§ DATASET EXTRACT
[START]

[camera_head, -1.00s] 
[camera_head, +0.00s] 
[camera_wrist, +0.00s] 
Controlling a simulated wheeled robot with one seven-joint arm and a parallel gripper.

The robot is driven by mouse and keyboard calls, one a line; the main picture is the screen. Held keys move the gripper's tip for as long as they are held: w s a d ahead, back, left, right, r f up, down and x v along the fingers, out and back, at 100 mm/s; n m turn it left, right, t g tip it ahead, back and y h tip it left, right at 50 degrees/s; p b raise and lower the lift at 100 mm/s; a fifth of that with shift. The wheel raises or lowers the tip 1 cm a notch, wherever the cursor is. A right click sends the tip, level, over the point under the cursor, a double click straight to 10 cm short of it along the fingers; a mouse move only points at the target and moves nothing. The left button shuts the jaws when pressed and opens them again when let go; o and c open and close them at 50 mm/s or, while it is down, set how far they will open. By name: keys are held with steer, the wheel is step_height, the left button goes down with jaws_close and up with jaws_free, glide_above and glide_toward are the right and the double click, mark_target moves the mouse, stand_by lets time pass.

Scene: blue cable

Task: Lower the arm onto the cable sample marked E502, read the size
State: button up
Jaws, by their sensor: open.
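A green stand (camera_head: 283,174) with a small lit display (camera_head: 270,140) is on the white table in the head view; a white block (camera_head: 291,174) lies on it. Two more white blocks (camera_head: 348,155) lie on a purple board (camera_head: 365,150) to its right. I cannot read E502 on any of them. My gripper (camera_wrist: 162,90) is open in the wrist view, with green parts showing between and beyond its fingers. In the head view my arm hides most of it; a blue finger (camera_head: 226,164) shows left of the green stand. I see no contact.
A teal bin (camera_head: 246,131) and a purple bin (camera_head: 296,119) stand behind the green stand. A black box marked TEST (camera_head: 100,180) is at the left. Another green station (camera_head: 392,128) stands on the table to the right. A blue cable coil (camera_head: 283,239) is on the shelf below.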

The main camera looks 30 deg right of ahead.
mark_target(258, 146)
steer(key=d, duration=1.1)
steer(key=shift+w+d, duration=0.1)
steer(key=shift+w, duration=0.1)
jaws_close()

[END]

§ EXERCISE INSTRUCTIONS
Wherever a line in the data above holds "button", copy that line.

§ RESULT BELOW
The robot is driven by mouse and keyboard calls, one a line; the main picture is the screen. Held keys move the gripper's tip for as long as they are held: w s a d ahead, back, left, right, r f up, down and x v along the fingers, out and back, at 100 mm/s; n m turn it left, right, t g tip it ahead, back and y h tip it left, right at 50 degrees/s; p b raise and lower the lift at 100 mm/s; a fifth of that with shift. The wheel raises or lowers the tip 1 cm a notch, wherever the cursor is. A right click sends the tip, level, over the point under the cursor, a double click straight to 10 cm short of it along the fingers; a mouse move only points at the target and moves nothing. The left button shuts the jaws when pressed and opens them again when let go; o and c open and close them at 50 mm/s or, while it is down, set how far they will open. By name: keys are held with steer, the wheel is step_height, the left button goes down with jaws_close and up with jaws_free, glide_above and glide_toward are the right and the double click, mark_target moves the mouse, stand_by lets time pass.
State: button up

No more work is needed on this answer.